Starleena Posted June 24, 2011 Posted June 24, 2011 I don't have an answer to why he's acting like this. I really don't know. I agree with HeartOfAPhoenix above, basically he's playing games by the sounds of it. So immature. You never know what this guys upbringing has been like either. Maybe he has issues, who knows. What you should be asking yourself. Do you really care? This guy sounds like an immature prick and you deserve a lot better. The BS he was giving to you to even break it off it just not right. It's not your fault and you haven't done anything wrong to deserve such childish behaviour. Is there a way you can work without talking to him? If he smiles or waves at you, be civil and do it back but if he doesn't.. just go on with your life. Who needs all the mind games and frustration he comes with, I know you don't.

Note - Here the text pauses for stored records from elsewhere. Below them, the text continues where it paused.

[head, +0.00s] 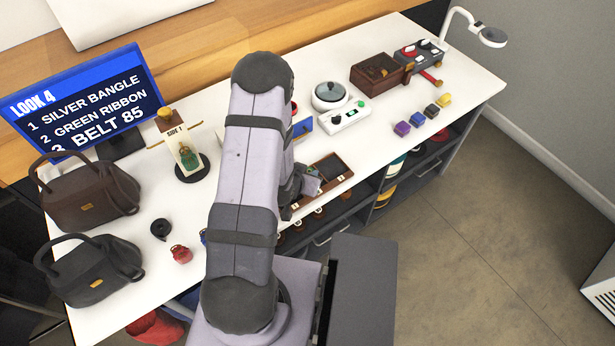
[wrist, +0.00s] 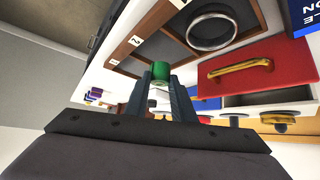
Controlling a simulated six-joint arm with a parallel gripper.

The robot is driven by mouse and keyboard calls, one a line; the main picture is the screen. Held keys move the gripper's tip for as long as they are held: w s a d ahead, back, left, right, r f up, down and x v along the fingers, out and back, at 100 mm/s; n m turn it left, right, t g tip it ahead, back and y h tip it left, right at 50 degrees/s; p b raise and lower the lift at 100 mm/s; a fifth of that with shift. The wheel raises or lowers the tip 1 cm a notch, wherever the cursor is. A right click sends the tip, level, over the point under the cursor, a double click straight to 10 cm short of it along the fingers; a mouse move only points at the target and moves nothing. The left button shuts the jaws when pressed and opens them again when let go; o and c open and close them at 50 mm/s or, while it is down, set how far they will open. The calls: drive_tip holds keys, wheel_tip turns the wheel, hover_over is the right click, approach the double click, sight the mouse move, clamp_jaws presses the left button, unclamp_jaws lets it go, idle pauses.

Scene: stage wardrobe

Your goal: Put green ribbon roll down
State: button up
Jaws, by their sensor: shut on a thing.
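In the wrist view my gripper (wrist: 161,82) is shut on the green ribbon roll (wrist: 160,72), held between the two fingertips. The roll is over or beside the wooden tray (wrist: 151,24), near its label 2; I cannot tell whether it touches the tray. A silver bangle (wrist: 189,33) lies in a dark compartment of this tray. In the head view the tray (head: 346,164) is partly hidden behind my arm, and I cannot make out the roll there.
A red drawer front with a gold handle (wrist: 240,67) is close to the right of my gripper in the wrist view. In the head view, a screen (head: 85,100) lists Look 4. Handbags (head: 90,200), a black coil (head: 160,229) and a white device (head: 343,117) stand on the table.

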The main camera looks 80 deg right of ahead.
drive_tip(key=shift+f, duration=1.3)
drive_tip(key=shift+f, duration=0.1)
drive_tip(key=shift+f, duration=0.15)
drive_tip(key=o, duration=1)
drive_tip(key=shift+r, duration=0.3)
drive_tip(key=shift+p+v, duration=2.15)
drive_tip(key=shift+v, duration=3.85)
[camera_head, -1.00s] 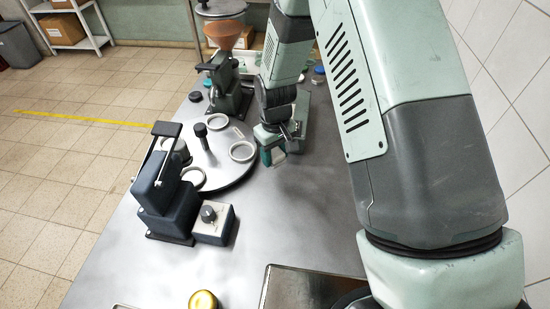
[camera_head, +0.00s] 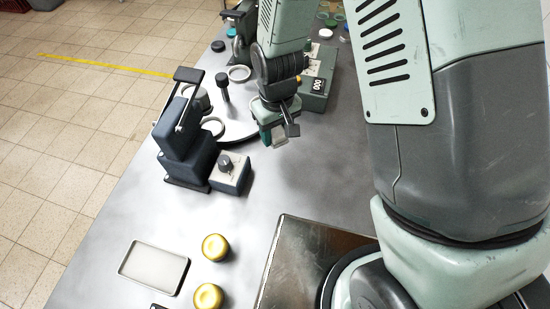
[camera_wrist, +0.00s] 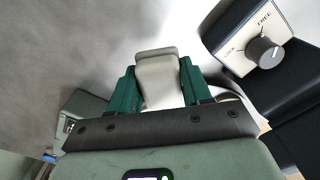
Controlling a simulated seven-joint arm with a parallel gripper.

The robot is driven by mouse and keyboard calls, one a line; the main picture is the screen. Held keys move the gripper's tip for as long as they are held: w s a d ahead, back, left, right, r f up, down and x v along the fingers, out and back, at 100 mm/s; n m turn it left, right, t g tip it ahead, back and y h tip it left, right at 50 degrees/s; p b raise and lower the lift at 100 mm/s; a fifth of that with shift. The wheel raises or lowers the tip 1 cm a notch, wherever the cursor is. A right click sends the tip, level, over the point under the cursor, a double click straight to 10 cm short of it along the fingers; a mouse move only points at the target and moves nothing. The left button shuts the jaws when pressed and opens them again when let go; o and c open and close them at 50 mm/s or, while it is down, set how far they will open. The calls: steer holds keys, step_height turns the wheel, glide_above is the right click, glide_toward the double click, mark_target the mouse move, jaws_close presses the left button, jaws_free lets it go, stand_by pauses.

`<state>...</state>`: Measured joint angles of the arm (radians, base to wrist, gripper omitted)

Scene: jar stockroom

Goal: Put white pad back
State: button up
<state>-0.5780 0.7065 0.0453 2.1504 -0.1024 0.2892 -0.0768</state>
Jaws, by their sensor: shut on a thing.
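The white pad (camera_wrist: 158,75) is a pale, rounded block between the two green fingers in the wrist view. My gripper (camera_wrist: 158,88) is shut on it, and the pad sticks out past the fingertips. In the head view my gripper (camera_head: 274,136) hangs over the grey table, right of the knob box, and the pad is only a small pale patch between the fingers. A shallow pale rectangular tray (camera_head: 128,272) lies empty at the front left of the table.
A dark clamp device (camera_head: 182,150) and its knob box (camera_head: 229,174), marked LOCK and FREE, stand left of my gripper. Behind is a round turntable (camera_head: 242,128) with rings. Two yellow-lidded jars (camera_head: 215,247) and a dark metal plate (camera_head: 300,260) are in front. The centre table is clear.

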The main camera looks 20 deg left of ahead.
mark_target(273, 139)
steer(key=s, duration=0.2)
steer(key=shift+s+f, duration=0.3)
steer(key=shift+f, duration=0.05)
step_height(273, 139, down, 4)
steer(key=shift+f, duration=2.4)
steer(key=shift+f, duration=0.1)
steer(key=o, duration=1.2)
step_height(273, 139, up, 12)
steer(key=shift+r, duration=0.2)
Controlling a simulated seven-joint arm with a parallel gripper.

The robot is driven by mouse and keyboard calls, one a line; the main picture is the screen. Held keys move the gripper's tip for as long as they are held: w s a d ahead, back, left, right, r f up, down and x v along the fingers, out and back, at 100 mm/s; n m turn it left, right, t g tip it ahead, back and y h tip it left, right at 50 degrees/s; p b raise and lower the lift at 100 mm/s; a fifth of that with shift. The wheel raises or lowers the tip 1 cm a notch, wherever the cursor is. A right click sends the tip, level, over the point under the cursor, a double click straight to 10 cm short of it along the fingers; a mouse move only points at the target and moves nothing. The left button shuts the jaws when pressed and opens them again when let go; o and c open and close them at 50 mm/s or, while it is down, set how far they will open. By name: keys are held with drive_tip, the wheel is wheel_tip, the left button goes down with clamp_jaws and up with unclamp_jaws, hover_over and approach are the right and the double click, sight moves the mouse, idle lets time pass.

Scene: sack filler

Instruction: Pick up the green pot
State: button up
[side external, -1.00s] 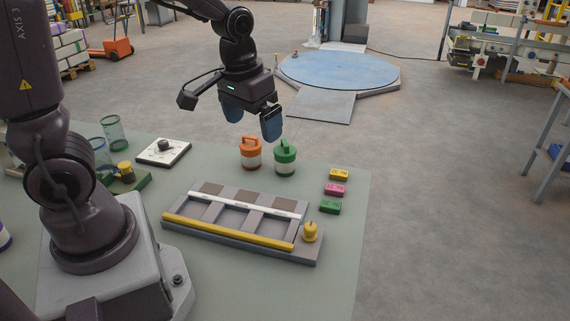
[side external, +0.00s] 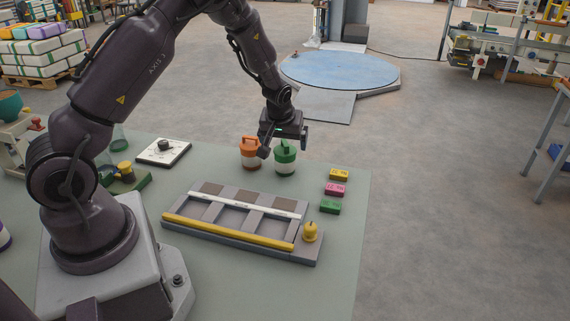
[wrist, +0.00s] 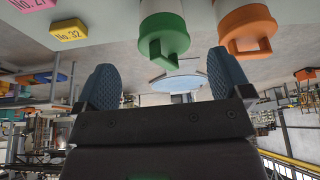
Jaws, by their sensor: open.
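The green pot (side external: 286,160) stands upright on the table, a pale body under a green lid with a handle. It also shows in the wrist view (wrist: 165,35), upside down, ahead of my jaws. An orange pot (side external: 250,154) stands just to its left. My gripper (side external: 285,147) is at the green pot's lid in the side view, with one finger by each side. In the wrist view my gripper (wrist: 160,82) has its two blue pads apart and nothing between them. I cannot tell whether the pads touch the pot.
A grey tray (side external: 270,248) with a yellow bar (side external: 228,232) lies in front of the pots. A yellow knobbed piece (side external: 310,232) sits at its right end. Yellow (side external: 339,174), pink (side external: 335,190) and green (side external: 330,206) blocks lie to the right. A white panel (side external: 163,152) lies to the left.

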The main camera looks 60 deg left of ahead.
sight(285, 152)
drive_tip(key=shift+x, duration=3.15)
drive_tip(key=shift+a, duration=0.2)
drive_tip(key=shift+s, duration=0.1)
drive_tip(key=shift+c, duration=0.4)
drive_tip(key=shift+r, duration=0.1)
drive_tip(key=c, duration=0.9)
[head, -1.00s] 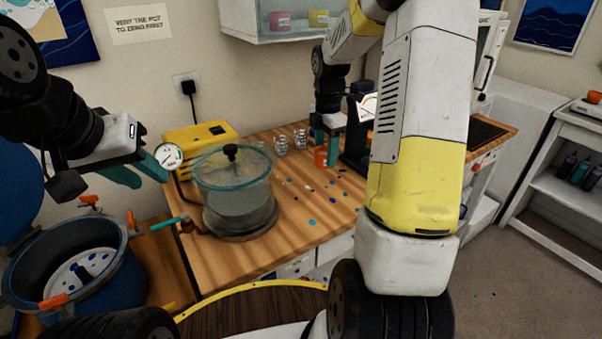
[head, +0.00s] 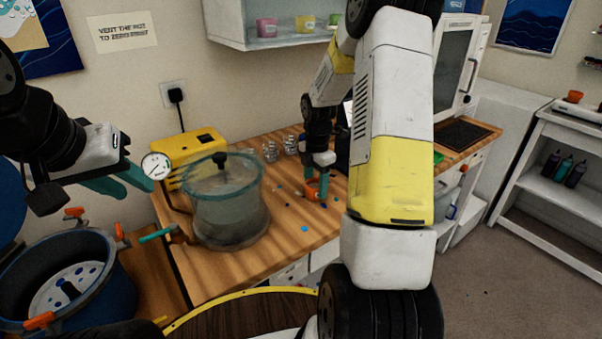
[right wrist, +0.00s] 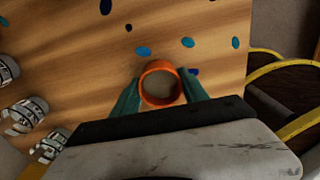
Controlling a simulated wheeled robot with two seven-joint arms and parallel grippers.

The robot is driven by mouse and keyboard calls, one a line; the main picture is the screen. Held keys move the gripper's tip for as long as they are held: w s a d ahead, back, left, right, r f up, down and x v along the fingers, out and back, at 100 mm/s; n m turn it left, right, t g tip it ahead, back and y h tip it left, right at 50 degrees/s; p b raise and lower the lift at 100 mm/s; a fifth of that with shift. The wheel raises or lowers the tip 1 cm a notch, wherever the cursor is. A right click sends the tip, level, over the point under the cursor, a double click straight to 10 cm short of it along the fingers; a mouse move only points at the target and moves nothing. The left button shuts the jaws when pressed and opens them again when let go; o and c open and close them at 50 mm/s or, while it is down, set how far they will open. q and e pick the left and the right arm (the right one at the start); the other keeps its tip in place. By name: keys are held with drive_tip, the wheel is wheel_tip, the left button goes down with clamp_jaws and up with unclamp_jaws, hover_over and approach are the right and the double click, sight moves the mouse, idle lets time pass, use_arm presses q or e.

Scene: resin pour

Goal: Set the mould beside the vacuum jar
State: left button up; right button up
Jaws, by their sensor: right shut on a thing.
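The vacuum jar (head: 228,212), clear with a teal-rimmed lid and black knob, stands on the wooden bench in the head view. The mould, an orange ring-shaped cup (head: 311,190), is to the right of the jar, with a clear gap between them. My right gripper (head: 317,187) is shut on it. In the right wrist view the orange mould (right wrist: 160,66) sits between the two teal fingers (right wrist: 158,90), its round opening facing the camera. Whether it touches the bench is hard to tell. My left gripper (head: 128,183) hangs left of the jar, beside the gauge, fingers apart and empty.
Small glass jars (head: 271,151) stand behind the mould; they also show in the right wrist view (right wrist: 28,112). Blue resin spots dot the bench (head: 290,240). A yellow pump (head: 187,143) and gauge (head: 156,166) sit behind the vacuum jar. A blue pot (head: 105,290) stands at lower left.

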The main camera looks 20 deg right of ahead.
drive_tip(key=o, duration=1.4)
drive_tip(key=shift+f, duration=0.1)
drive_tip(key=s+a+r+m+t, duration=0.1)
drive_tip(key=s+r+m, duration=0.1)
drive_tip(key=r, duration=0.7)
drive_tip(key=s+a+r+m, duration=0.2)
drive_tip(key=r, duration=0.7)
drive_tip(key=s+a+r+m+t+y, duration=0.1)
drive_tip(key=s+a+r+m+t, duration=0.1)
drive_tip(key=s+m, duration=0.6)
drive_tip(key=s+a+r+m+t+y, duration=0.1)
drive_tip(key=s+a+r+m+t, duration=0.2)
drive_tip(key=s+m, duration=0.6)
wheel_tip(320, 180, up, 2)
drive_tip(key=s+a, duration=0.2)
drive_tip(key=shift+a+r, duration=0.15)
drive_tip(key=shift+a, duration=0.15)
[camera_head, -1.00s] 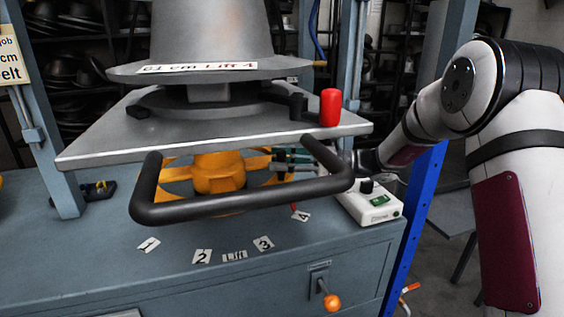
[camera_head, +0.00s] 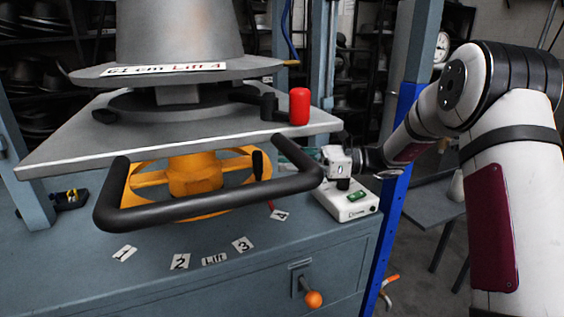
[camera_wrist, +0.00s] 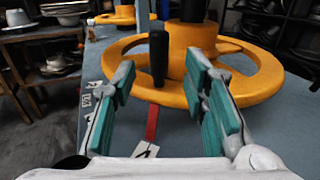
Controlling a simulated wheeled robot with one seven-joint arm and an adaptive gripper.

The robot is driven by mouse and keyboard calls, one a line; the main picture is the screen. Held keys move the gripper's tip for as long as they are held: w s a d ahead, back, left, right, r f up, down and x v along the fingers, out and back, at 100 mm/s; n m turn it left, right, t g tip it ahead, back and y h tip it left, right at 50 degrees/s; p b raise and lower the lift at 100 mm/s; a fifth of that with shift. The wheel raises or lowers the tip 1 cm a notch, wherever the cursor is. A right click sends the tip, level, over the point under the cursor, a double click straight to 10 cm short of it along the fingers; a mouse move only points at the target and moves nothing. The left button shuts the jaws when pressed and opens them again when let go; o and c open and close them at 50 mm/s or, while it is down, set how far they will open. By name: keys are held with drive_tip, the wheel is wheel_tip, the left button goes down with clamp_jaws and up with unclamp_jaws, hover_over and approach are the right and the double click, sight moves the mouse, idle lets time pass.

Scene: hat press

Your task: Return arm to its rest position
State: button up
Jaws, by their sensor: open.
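My gripper (camera_wrist: 162,68) is open and empty, with teal pads on both fingers. In the wrist view the black upright handle (camera_wrist: 158,56) of the yellow handwheel (camera_wrist: 253,85) shows beyond the gap between the fingertips, apart from them. In the head view my gripper (camera_head: 290,153) is just right of the yellow handwheel (camera_head: 195,178), under the press plate's right edge. The plate and the black bar partly hide its fingers. My arm reaches in from the right.
The grey press plate (camera_head: 70,146) and black U-shaped bar (camera_head: 215,212) overhang the fingers. A white control box (camera_head: 345,203) sits just below my gripper on the bench (camera_head: 145,285). A blue post (camera_head: 392,215) stands close to my wrist. Open floor lies to the right.

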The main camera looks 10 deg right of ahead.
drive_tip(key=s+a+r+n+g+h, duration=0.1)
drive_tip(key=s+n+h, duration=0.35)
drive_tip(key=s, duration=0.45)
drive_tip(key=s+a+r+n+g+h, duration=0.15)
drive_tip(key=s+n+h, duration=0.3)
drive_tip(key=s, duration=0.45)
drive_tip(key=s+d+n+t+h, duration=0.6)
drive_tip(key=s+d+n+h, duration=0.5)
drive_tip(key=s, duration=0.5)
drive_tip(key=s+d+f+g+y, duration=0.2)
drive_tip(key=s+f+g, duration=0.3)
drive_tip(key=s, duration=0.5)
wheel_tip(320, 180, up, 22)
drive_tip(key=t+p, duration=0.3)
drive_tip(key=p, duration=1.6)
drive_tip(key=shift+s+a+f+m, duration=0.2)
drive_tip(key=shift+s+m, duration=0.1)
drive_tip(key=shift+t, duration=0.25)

0hpenelope Posted June 24, 2011 Posted June 24, 2011 I agree with a lot of the posters here, esposito. I think you've conducted yourself so well, with such class. Perhaps he really is upset that you're not showing him how affected you are by the break up; perhaps he's used to exes showing an ugly persona as a reaction from being rejected, but you've done nothing of the sort. "I dumped her! Why doesn't she feel bad?" etc. Of course these are all assumptions, but none of the perspectives that have been presented to you are far off from the truth and I don't think you'd want to talk to this guy just to ask him what his deal is. Until his attitude and demeanor towards you starts affecting the quality of your work (next project or whatever), he can carry on with his attitude and you can stay classy. There's a lot of freedom, by the way, in realizing as soon as possible that when someone doesn't want to be with us, we must believe them and not force ourselves on them. You are a very good example of this!